1. A method of manufacturing a semiconductor device comprising:
- emitting a laser beam having a first cross section perpendicular to a propagation direction of the laser beam;
  
  expanding the laser beam along a first direction to increase the cross section of the laser beam along the first direction;
  
  regulating an optical path length of the expanded laser beam along the first direction using a concave lens;
  
  condensing the laser beam along a second direction orthogonal to the first direction; and
  
  crystallizing a semiconductor film comprising amorphous silicon by irradiating the semiconductor film with the laser beam while relatively moving the surface with respect to the laser beam along a third direction orthogonal to the first direction wherein the laser beam has a second cross section on the surface, the second cross section being larger than the first cross section along the first direction and shorter than the first direction along the third direction;
  
  patterning the crystallized semiconductor film into a plurality of semiconductor lavers, each including a region to become a channel forming region of a thin film transistor.
- View Dependent Claims (2, 3, 4, 5, 6, 7, 8)
- - 2. A method of manufacturing a semiconductor device according to claim 1, wherein the step of expanding the laser beam along the first direction is performed by using an optical system including at least a cylindrical lens array and a cylindrical convex lens.
  - 3. A method of laser irradiation according to claim 1, wherein the laser beam is a solid laser or gas laser of a continuous oscillation type or pulse oscillation type.
  - 4. A method of laser irradiation according to claim 1, wherein the laser beam is one selected from the group consisting of a continuous oscillation or pulse oscillation YAG laser, YVO₄laser, YLF laser, YAlO₃laser, glass laser, ruby laser, alexandrite laser, and Ti:
    - sapphire laser.
  - 5. A laser irradiation apparatus according to claim 1, wherein the laser beam is one selected from the group consisting of a continuous oscillation or pulse oscillation excimer laser, Ar laser and Kr laser.
  - 6. A laser irradiation apparatus according to claim 1, wherein the laser beam is converted into a harmonic by a non-linear optical element.
  - 7. A method of laser irradiation according to claim 1, wherein the concave lens is at least one selected from a concave cylindrical lens, a toroidal lens, or a Crossed Cylindrical Lens.
  - 8. A method of laser irradiation according to claim 1, wherein the concave lens is one selected from a concave cylindrical lens, a toroidal lens, and a Crossed Cylindrical Lens, combined with a convex cylindrical lens.
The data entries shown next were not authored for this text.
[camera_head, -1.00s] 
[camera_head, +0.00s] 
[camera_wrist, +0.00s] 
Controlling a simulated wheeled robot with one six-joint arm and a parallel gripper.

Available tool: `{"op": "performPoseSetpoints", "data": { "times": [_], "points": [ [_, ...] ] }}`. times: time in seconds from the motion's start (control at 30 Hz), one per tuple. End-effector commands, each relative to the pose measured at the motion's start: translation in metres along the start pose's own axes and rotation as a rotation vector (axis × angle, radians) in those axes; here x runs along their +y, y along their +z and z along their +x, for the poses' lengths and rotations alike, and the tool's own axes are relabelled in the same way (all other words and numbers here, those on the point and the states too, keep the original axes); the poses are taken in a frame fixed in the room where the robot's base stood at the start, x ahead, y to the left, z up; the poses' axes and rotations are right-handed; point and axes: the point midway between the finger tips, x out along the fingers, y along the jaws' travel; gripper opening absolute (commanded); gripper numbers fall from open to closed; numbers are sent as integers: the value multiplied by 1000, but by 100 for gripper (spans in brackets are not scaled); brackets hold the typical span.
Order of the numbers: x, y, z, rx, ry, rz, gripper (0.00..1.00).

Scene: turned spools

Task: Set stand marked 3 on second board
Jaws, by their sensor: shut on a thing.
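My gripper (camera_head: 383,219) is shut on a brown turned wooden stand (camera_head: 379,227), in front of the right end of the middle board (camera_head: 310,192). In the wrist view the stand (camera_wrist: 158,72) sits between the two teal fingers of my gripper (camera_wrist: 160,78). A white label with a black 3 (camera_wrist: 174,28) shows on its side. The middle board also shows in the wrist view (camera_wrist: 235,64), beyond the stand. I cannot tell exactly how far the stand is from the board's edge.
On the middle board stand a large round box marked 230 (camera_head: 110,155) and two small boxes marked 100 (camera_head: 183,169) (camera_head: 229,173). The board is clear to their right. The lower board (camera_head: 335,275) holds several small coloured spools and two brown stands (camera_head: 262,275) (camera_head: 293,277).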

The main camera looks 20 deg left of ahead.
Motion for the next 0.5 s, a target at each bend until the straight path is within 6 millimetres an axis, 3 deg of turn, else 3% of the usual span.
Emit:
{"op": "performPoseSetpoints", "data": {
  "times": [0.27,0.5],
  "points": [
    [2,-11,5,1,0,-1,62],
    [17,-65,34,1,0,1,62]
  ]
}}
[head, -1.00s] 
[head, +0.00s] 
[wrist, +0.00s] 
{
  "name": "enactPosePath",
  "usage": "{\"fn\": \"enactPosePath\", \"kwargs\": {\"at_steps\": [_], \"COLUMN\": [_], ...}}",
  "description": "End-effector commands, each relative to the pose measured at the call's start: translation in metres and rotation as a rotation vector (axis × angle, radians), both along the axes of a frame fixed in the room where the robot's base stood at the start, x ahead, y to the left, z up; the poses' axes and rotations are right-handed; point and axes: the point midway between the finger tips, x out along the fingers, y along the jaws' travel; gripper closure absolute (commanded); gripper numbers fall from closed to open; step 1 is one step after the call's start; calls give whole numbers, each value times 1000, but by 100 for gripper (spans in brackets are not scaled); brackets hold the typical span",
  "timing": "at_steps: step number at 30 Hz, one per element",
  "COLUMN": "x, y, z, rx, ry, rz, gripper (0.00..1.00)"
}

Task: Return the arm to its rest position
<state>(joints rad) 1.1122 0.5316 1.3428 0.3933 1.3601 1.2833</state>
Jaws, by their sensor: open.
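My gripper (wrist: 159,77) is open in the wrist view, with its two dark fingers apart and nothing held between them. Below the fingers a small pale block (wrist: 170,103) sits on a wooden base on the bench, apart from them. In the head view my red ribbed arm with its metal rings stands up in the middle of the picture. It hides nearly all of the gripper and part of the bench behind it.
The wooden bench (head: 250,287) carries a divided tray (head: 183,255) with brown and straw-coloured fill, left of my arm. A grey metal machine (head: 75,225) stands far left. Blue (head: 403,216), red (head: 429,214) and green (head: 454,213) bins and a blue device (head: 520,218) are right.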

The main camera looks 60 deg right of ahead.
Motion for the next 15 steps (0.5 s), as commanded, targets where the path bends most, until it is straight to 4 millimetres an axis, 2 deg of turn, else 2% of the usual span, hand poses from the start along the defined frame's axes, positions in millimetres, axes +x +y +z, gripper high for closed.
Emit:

9. A method of manufacturing a semiconductor device comprising:
- emitting a laser beam having a first cross section perpendicular to a propagation direction of the laser beam;
  
  expanding the laser beam along a first direction by dividing the laser beam into a plurality of laser beams and superposing the plurality of laser beams along the first direction whereby a uniformity of the laser beam is homogenized along the first direction;
  
  regulating an optical path length of the expanded laser beam along the first direction using a concave lens;
  
  condensing the laser beam along a second direction orthogonal to the first direction; and
  
  crystallizing a semiconductor film comprising amorphous silicon by irradiating the semiconductor film with the laser beam while relatively moving the surface with respect to the laser beam in a third direction orthogonal to the first direction wherein the laser beam has a second cross section on the surface, the second cross section being larger than the first cross section along the first direction and shorter than the first direction along the third direction;
  
  patterning the crystallized semiconductor film into a plurality of semiconductor layers, each including a region to become a channel forming region of a thin film transistor.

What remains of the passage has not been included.